_Exercise directions_.
Every line from the one that contains "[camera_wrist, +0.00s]" to the last line of the listing below should be quoted verbatim. Pictures are excluded.

_Dataset section_.
----------------------------------------
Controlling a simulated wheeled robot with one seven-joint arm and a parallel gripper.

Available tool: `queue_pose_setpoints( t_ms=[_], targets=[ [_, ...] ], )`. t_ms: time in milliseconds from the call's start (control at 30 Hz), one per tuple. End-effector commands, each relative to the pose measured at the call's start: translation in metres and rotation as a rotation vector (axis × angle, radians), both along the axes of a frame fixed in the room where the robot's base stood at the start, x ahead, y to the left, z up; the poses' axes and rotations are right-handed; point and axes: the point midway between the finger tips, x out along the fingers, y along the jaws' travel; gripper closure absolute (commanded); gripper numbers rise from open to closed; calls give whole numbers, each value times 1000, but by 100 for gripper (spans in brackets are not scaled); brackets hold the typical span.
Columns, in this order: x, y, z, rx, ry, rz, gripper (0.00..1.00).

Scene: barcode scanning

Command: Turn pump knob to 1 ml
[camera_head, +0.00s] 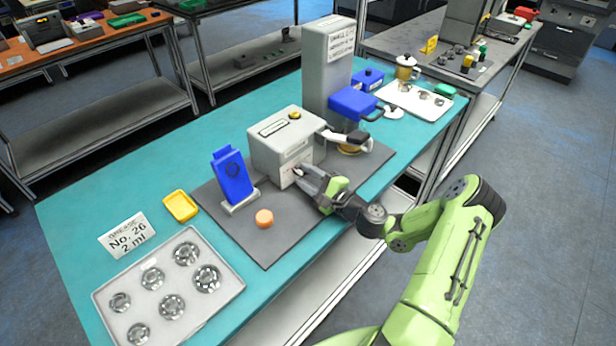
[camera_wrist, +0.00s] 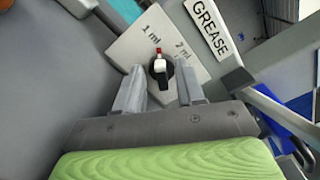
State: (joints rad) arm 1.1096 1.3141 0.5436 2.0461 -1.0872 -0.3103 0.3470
----------------------------------------
_The result_.
[camera_wrist, +0.00s] 
State: (joints rad) arm 1.1096 1.3141 0.5436 2.0461 -1.0872 -0.3103 0.3470

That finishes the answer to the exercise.